**What the task asks:** Pick every line with "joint" from the material below.

**Provided data:**
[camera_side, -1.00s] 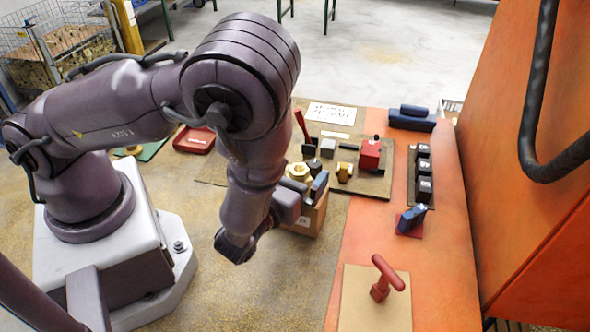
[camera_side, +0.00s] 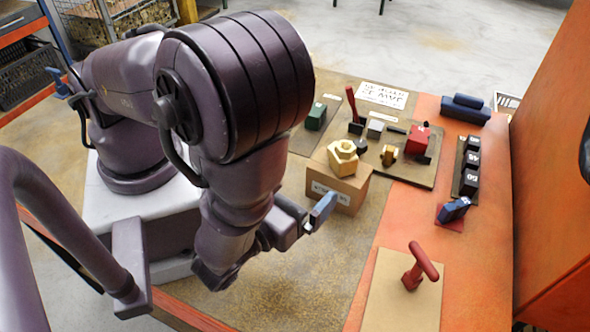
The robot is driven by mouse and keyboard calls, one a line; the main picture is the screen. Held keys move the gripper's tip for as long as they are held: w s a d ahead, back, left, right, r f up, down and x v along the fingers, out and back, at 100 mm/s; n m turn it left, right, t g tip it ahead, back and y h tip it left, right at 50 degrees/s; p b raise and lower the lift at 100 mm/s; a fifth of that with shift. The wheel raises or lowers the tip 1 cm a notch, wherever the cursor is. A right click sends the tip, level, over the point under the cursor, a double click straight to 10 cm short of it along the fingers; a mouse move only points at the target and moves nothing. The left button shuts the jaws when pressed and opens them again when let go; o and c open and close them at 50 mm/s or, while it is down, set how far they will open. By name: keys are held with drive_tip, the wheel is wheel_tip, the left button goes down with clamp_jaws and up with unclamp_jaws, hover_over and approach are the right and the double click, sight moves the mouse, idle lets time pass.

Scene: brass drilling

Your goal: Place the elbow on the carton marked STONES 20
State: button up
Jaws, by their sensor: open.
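A pale brass fitting (camera_side: 342,157), which looks like the elbow, rests on top of a brown cardboard carton (camera_side: 340,188). The carton's front label is too small to read, so I cannot confirm its marking. My gripper (camera_side: 308,212) is open, in front of the carton and lower left of the fitting. Its blue finger (camera_side: 322,211) overlaps the carton's front in the picture, and nothing shows between the fingers. The gripper is apart from the fitting. A smaller darker brass piece (camera_side: 389,154) stands on the mat behind.
A mat (camera_side: 424,178) behind the carton holds a red block (camera_side: 418,141) and a grey cube (camera_side: 375,129). A green block (camera_side: 316,117) stands left of it. A red T-handle (camera_side: 418,265) stands front right. Black numbered blocks (camera_side: 467,164) line the right.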

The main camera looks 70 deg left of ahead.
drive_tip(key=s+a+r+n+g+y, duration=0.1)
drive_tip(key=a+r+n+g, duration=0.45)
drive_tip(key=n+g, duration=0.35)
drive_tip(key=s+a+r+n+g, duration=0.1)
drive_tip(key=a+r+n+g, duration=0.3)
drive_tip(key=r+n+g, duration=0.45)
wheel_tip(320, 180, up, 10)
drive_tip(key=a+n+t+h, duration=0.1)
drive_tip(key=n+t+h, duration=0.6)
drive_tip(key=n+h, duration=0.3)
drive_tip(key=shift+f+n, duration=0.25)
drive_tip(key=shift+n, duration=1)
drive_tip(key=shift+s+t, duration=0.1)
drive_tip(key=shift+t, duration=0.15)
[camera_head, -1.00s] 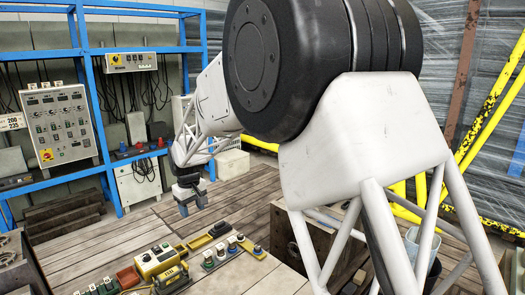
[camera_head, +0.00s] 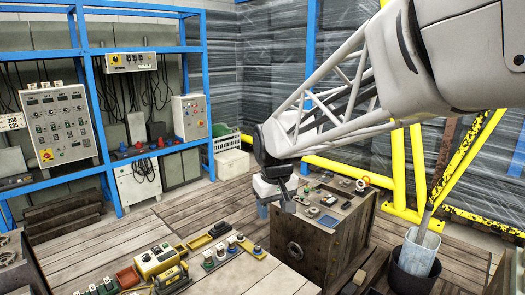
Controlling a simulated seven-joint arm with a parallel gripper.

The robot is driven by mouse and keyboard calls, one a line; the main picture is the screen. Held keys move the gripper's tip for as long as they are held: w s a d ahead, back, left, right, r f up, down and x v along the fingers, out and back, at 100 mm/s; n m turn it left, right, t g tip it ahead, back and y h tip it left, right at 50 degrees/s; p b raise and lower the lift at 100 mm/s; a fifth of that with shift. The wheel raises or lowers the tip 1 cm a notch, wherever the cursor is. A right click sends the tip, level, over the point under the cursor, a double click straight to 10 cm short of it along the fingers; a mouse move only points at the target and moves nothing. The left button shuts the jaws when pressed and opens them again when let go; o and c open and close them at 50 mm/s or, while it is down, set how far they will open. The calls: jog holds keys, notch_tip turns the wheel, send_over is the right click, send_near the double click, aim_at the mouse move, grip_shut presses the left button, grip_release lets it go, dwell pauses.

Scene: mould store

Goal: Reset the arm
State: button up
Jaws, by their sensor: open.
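My gripper (camera_head: 275,206) hangs at the end of my white lattice arm, fingers pointing down. It is open, with nothing visible between its fingers. It is in front of the left side of a dark wooden crate (camera_head: 313,248) and near the back right of the pale wooden table (camera_head: 235,280). Its exact height above them is hard to tell. My arm reaches in from the upper right and hides part of the back wall.
The crate top holds several small parts and an orange-white ring (camera_head: 362,183). A dark bucket (camera_head: 413,268) and yellow rails (camera_head: 400,175) stand right. Blue shelving (camera_head: 84,100) stands left.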

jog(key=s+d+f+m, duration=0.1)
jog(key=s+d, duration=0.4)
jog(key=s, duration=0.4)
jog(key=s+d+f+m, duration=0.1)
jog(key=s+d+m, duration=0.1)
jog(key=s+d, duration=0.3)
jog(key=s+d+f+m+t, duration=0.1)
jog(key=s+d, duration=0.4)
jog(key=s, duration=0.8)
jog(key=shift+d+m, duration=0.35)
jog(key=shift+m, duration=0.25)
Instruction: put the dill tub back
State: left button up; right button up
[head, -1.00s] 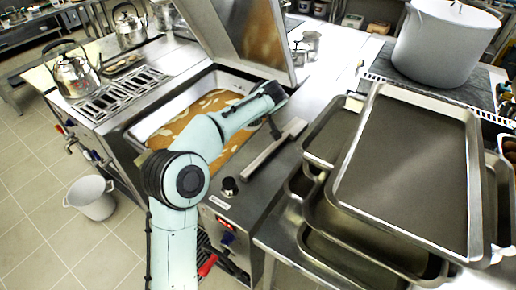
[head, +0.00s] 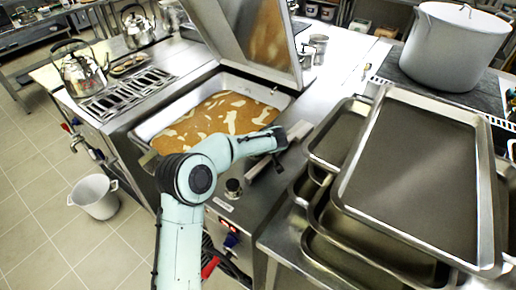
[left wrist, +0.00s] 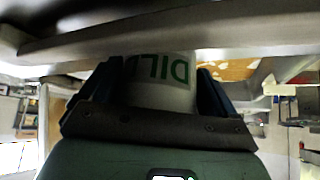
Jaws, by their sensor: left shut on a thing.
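The dill tub (left wrist: 160,95) is white with green letters on its label. In the left wrist view it sits between the dark fingers of my left gripper (left wrist: 155,88), which is shut on it. The label shows upside down there. In the head view my left gripper (head: 279,143) is by the front right rim of the open cooking pan, left of the stacked trays. The tub cannot be made out there. My right gripper is not in view.
The open pan (head: 160,125) holds brown food with pale pieces under a raised lid (head: 240,35). Stacked metal trays (head: 415,165) fill the right, with a large stockpot (head: 452,50) behind. The steel counter (head: 335,75) behind the trays has bare room.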

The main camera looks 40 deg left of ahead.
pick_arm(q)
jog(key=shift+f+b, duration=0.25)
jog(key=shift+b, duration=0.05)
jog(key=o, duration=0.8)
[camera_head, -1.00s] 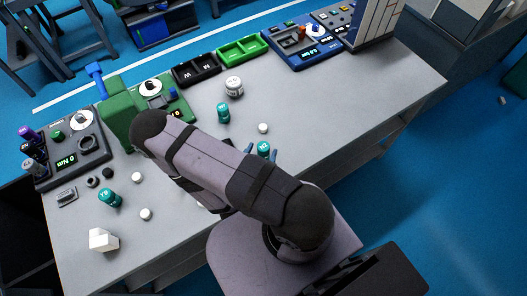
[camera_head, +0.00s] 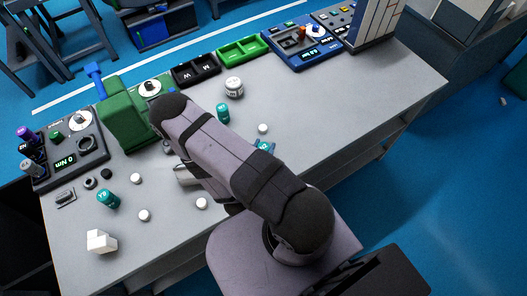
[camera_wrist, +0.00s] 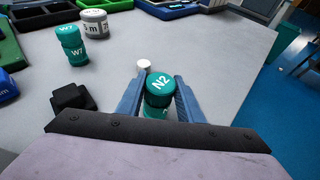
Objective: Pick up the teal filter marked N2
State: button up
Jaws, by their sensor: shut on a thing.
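The teal filter marked N2 (camera_wrist: 160,85) stands between the two blue fingers of my gripper (camera_wrist: 160,98) in the wrist view, its white lettering on top. My gripper is shut on it, with a finger against each side. In the head view the filter (camera_head: 264,146) shows only in part beyond my arm, and the fingers are mostly hidden there. I cannot tell whether its base touches the table. Another teal filter, marked W7 (camera_wrist: 72,45), stands apart to the left in the wrist view, and it also shows in the head view (camera_head: 223,113).
A white jar (camera_head: 234,87) stands behind the W7 filter. A third teal filter (camera_head: 107,198) stands at the left among small white caps. Black (camera_head: 196,71) and green (camera_head: 243,50) trays line the back edge. The table's right side is clear.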

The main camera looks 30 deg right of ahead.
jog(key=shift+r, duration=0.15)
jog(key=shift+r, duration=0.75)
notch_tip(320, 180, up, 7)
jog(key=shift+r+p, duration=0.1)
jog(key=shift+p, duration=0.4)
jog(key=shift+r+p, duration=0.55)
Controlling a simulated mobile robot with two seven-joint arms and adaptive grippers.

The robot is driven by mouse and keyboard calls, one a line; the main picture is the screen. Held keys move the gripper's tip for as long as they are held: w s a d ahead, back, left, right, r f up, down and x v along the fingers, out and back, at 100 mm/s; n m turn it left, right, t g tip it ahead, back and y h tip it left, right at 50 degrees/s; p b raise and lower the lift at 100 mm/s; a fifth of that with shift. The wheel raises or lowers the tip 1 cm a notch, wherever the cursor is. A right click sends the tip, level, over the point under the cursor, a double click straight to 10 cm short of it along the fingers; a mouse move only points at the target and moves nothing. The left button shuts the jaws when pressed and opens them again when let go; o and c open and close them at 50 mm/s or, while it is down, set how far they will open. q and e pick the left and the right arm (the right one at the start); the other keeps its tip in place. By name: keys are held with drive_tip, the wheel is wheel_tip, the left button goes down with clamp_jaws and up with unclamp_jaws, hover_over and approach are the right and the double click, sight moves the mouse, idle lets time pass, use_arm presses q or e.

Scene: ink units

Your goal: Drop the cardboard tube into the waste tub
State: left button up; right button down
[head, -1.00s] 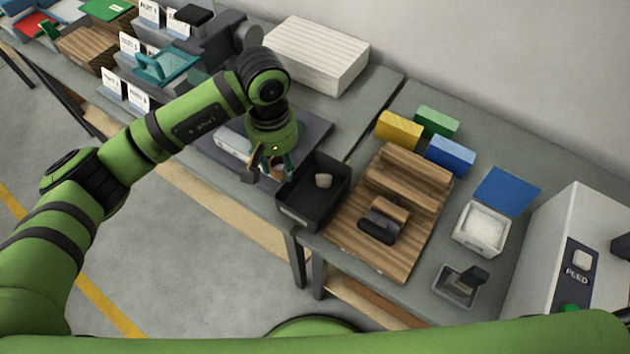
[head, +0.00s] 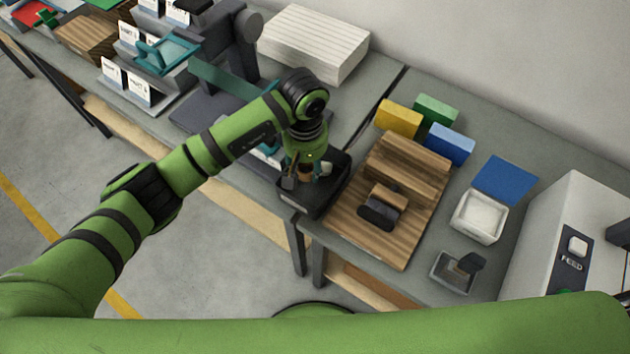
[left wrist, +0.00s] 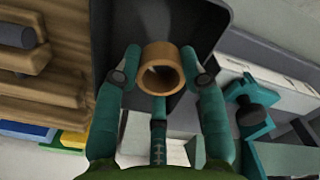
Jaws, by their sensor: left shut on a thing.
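The cardboard tube (left wrist: 160,50) is a short tan ring, gripped between the teal fingers of my left gripper (left wrist: 161,76) in the left wrist view. In the head view my left gripper (head: 305,172) points down over the waste tub, with a bit of the brown tube (head: 306,175) showing. The waste tub (head: 297,204) is a black open box near the table's front edge. Its dark inside (left wrist: 205,20) lies behind the tube in the left wrist view. A pale crumpled piece (head: 327,168) shows in the tub. My right gripper is not in view.
A wooden slatted stand (head: 375,248) stands close to the right of the tub. Yellow (head: 398,119), green and blue blocks lie behind it. A white paper stack (head: 314,45) lies at the back. A grey machine (head: 568,235) stands at the far right.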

**Solution for this task:**
Controlling a simulated seven-joint arm with a parallel gripper.
Controlling a simulated mobile robot with two seven-joint arms and adaptive grippers.

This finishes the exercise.